▸ **Entries from a robot dataset**
[START]
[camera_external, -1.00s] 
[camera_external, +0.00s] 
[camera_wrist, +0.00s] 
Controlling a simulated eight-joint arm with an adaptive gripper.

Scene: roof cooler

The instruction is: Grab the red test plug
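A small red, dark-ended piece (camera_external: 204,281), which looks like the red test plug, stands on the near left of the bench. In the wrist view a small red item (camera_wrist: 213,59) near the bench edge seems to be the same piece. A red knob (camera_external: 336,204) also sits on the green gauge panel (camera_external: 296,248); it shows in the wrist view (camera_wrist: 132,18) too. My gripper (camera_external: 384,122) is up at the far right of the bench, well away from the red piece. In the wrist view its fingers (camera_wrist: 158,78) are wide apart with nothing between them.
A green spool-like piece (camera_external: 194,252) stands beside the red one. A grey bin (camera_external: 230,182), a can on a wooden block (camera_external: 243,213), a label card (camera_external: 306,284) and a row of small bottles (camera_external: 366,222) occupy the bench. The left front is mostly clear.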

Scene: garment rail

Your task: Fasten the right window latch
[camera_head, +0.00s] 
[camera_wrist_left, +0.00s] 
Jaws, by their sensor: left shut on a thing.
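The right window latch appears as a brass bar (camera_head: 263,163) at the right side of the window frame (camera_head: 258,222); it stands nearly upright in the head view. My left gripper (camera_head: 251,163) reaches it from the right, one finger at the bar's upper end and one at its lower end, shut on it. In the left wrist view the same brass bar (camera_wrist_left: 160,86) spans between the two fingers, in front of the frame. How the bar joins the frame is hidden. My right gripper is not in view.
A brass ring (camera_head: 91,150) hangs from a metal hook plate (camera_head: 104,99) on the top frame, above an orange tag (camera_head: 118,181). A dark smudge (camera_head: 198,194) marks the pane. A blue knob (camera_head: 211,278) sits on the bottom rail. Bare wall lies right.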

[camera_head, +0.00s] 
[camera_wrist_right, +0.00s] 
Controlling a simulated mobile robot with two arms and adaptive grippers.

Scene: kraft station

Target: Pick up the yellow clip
[END]
[START]
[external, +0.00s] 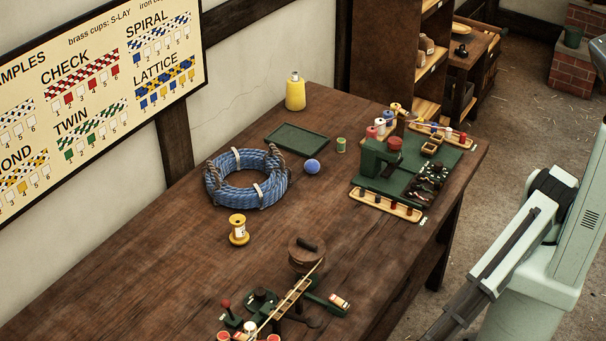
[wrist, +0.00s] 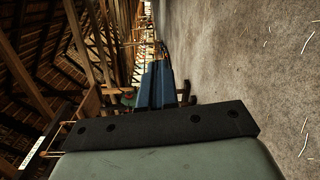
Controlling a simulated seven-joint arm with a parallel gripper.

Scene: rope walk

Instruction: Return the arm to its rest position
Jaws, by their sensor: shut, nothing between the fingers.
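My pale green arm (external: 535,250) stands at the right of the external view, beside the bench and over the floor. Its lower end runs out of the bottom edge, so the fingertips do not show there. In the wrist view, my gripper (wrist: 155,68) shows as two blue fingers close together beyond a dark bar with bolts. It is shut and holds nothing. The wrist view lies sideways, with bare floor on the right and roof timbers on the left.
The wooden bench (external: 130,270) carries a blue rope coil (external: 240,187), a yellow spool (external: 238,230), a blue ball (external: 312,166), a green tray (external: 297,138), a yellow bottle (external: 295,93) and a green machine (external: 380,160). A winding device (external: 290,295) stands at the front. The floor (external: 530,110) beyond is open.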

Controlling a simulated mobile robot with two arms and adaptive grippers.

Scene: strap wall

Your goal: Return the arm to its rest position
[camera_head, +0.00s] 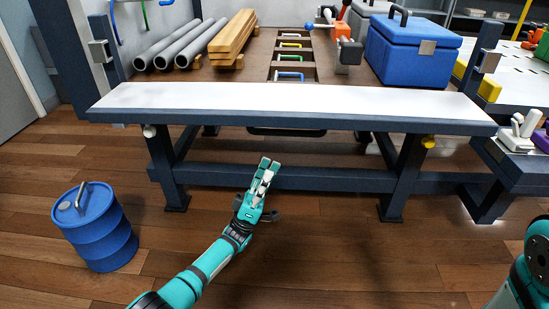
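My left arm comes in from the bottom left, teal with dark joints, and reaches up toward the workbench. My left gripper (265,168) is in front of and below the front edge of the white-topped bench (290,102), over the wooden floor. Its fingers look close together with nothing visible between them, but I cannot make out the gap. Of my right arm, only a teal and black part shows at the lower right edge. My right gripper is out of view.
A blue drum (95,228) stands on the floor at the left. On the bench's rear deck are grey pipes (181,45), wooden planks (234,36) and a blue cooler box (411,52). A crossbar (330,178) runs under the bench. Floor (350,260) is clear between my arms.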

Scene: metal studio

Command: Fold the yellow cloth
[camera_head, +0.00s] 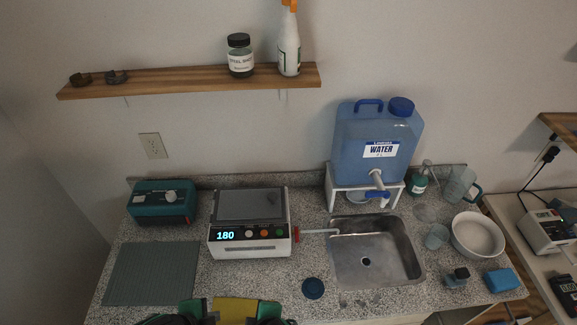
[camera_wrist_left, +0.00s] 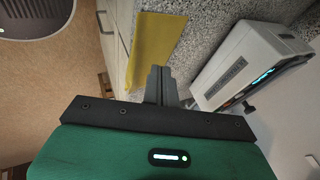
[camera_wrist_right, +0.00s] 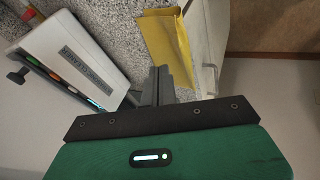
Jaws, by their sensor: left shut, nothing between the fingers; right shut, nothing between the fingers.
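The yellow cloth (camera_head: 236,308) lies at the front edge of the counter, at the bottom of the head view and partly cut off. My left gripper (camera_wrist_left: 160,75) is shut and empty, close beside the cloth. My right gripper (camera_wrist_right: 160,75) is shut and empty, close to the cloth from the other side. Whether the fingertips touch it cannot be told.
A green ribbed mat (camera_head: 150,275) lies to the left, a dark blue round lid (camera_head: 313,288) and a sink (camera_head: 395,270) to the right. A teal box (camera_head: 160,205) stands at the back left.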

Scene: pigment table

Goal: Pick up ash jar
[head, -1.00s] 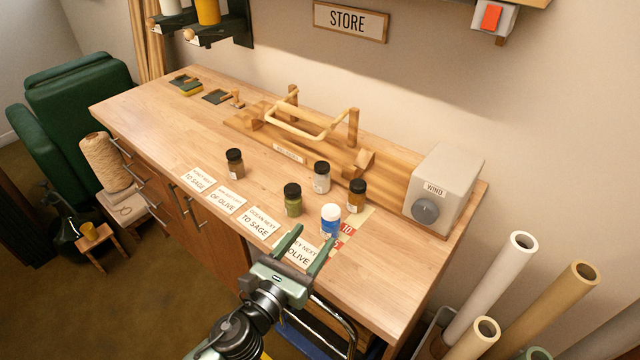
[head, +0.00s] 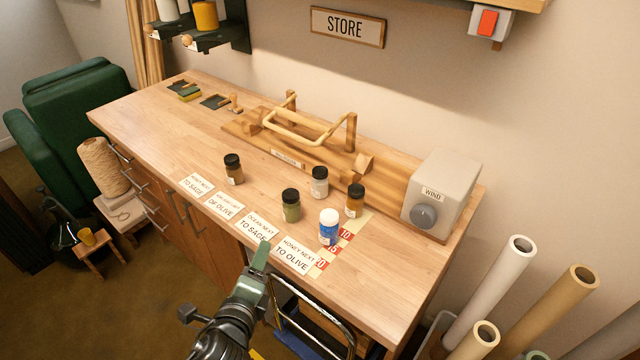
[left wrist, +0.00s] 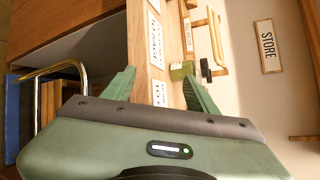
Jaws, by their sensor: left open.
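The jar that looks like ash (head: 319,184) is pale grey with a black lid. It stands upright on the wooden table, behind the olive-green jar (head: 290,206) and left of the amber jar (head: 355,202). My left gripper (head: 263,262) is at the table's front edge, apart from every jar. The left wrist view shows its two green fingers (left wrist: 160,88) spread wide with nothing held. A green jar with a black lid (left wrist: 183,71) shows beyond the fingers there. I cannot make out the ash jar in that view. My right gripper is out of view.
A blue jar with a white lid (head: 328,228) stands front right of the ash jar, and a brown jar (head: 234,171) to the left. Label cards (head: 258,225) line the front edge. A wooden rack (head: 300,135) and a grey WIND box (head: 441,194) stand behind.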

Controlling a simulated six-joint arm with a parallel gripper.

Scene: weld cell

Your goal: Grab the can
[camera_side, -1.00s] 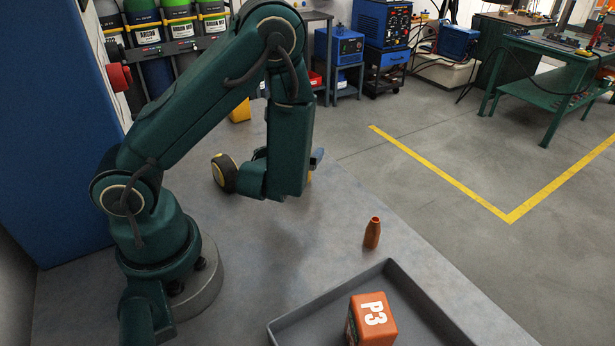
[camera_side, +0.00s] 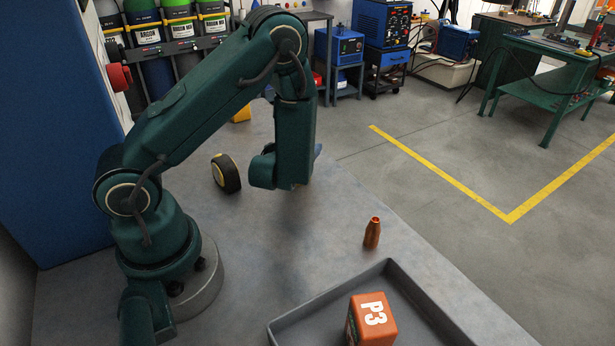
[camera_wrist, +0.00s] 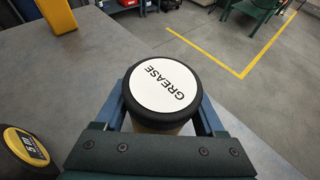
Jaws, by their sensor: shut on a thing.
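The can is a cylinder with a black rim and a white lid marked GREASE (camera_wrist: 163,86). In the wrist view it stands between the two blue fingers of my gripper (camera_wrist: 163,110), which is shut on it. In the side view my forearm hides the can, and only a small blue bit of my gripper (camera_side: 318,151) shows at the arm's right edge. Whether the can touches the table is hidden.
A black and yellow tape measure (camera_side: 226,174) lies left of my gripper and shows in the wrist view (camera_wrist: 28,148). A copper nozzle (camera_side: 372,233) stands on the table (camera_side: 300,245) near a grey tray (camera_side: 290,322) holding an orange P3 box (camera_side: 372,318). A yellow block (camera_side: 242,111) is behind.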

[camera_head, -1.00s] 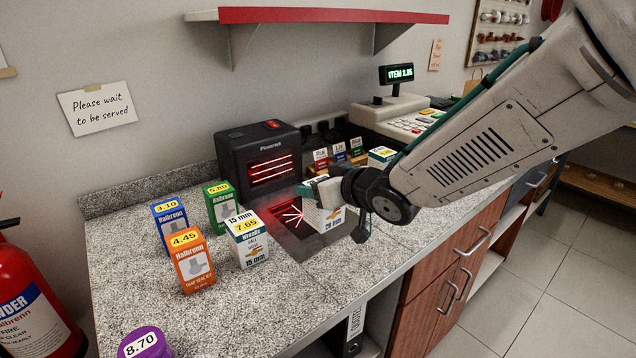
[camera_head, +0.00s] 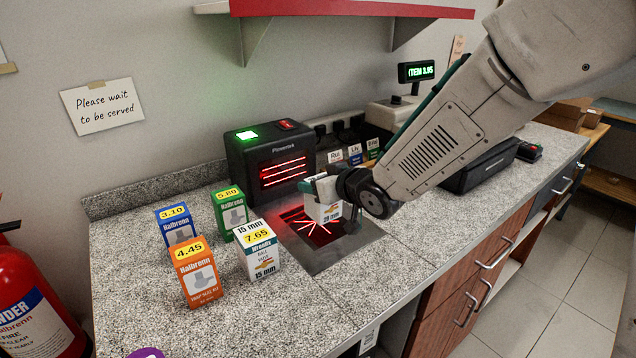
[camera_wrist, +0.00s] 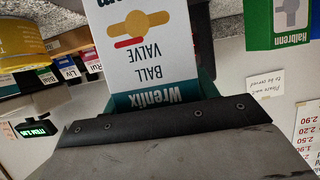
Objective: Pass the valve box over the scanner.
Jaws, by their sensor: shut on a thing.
[END]
[START]
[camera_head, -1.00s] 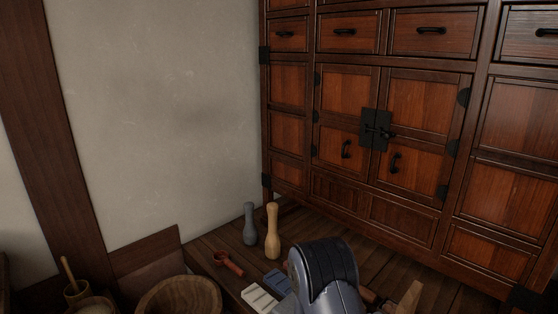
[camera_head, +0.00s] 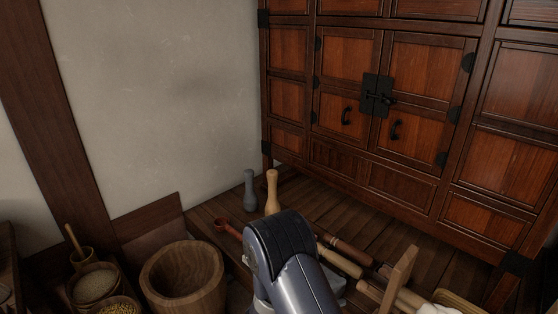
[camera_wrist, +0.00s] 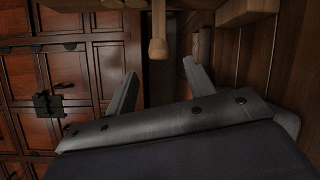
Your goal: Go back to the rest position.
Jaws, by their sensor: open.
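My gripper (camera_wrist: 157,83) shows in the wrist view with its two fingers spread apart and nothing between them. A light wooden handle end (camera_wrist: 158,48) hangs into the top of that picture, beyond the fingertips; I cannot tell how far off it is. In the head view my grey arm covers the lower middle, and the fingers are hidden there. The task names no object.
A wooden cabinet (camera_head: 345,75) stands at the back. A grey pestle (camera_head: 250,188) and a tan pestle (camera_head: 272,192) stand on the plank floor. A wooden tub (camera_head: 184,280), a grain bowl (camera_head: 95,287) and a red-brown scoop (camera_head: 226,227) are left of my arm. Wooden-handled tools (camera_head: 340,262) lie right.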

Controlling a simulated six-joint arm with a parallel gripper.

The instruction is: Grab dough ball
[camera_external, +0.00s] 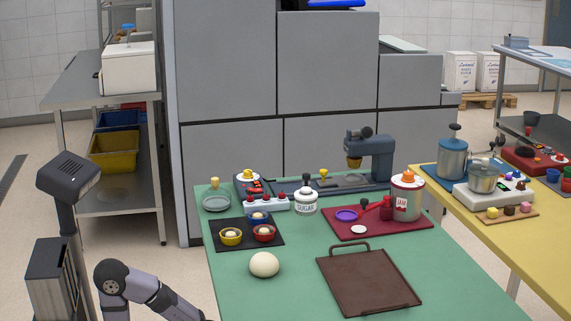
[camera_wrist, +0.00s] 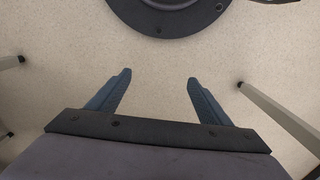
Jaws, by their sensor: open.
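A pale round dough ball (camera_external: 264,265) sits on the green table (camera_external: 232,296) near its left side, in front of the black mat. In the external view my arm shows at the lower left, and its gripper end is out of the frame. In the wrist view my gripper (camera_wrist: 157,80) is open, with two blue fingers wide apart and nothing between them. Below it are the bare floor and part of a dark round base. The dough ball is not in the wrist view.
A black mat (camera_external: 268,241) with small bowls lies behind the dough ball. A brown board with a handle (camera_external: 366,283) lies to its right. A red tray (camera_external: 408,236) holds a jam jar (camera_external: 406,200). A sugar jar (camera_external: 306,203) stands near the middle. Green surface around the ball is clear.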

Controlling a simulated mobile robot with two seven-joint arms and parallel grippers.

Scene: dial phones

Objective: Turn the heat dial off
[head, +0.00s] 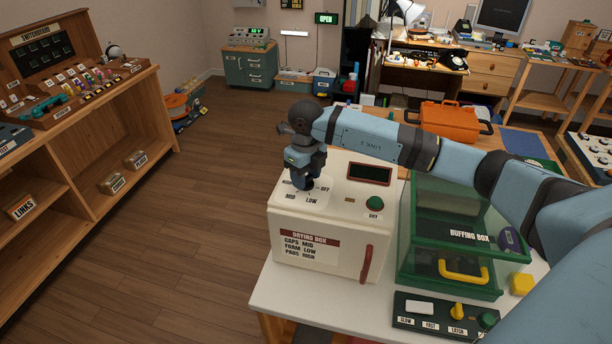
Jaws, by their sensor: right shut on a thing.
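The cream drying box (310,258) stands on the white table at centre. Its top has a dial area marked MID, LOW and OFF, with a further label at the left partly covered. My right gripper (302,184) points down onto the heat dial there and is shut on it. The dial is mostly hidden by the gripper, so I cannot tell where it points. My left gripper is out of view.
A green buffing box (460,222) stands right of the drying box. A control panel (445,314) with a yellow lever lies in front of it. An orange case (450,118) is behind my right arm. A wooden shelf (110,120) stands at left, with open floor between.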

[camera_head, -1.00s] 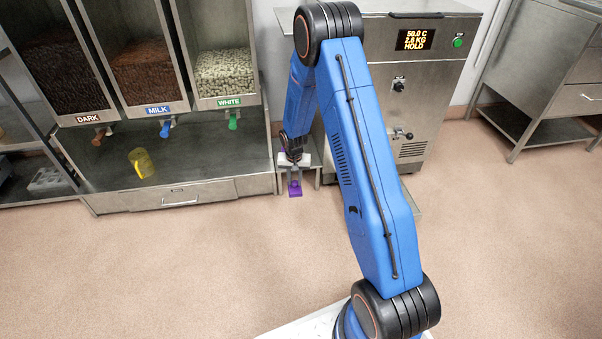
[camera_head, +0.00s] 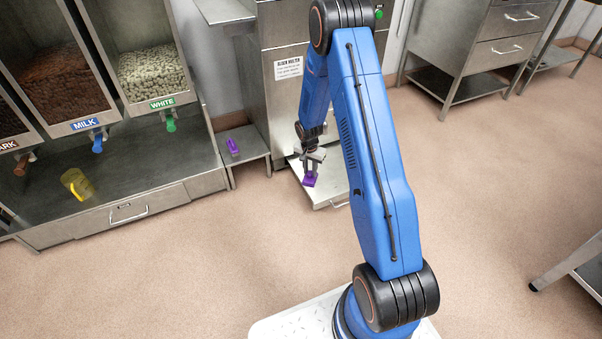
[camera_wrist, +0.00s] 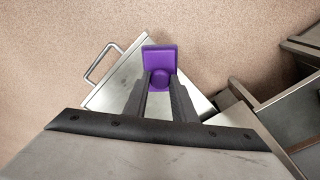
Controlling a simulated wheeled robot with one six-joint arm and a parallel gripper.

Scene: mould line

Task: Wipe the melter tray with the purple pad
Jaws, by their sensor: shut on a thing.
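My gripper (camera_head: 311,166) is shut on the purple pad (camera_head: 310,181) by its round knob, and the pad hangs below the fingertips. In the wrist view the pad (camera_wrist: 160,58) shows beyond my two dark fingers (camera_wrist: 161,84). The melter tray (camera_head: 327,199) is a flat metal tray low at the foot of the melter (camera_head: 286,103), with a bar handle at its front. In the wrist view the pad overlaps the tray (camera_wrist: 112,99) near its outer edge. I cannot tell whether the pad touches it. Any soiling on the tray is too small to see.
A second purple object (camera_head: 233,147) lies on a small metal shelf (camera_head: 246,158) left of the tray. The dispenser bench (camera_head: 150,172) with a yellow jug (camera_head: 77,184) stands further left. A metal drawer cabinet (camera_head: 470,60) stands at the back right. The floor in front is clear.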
[END]
▸ **Goal**
Only the lines running from the line with "Scene: roof cooler" through the line with "Target: Pick up the yellow clip" should be repeated, exactly and with both ends kept.

▸ **Result**
Scene: roof cooler

The instruction is: Grab the red test plug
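A small red, dark-ended piece (camera_external: 204,281), which looks like the red test plug, stands on the near left of the bench. In the wrist view a small red item (camera_wrist: 213,59) near the bench edge seems to be the same piece. A red knob (camera_external: 336,204) also sits on the green gauge panel (camera_external: 296,248); it shows in the wrist view (camera_wrist: 132,18) too. My gripper (camera_external: 384,122) is up at the far right of the bench, well away from the red piece. In the wrist view its fingers (camera_wrist: 158,78) are wide apart with nothing between them.
A green spool-like piece (camera_external: 194,252) stands beside the red one. A grey bin (camera_external: 230,182), a can on a wooden block (camera_external: 243,213), a label card (camera_external: 306,284) and a row of small bottles (camera_external: 366,222) occupy the bench. The left front is mostly clear.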

Scene: garment rail

Your task: Fasten the right window latch
[camera_head, +0.00s] 
[camera_wrist_left, +0.00s] 
Jaws, by their sensor: left shut on a thing.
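The right window latch appears as a brass bar (camera_head: 263,163) at the right side of the window frame (camera_head: 258,222); it stands nearly upright in the head view. My left gripper (camera_head: 251,163) reaches it from the right, one finger at the bar's upper end and one at its lower end, shut on it. In the left wrist view the same brass bar (camera_wrist_left: 160,86) spans between the two fingers, in front of the frame. How the bar joins the frame is hidden. My right gripper is not in view.
A brass ring (camera_head: 91,150) hangs from a metal hook plate (camera_head: 104,99) on the top frame, above an orange tag (camera_head: 118,181). A dark smudge (camera_head: 198,194) marks the pane. A blue knob (camera_head: 211,278) sits on the bottom rail. Bare wall lies right.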

[camera_head, +0.00s] 
[camera_wrist_right, +0.00s] 
Controlling a simulated mobile robot with two arms and adaptive grippers.

Scene: kraft station

Target: Pick up the yellow clip

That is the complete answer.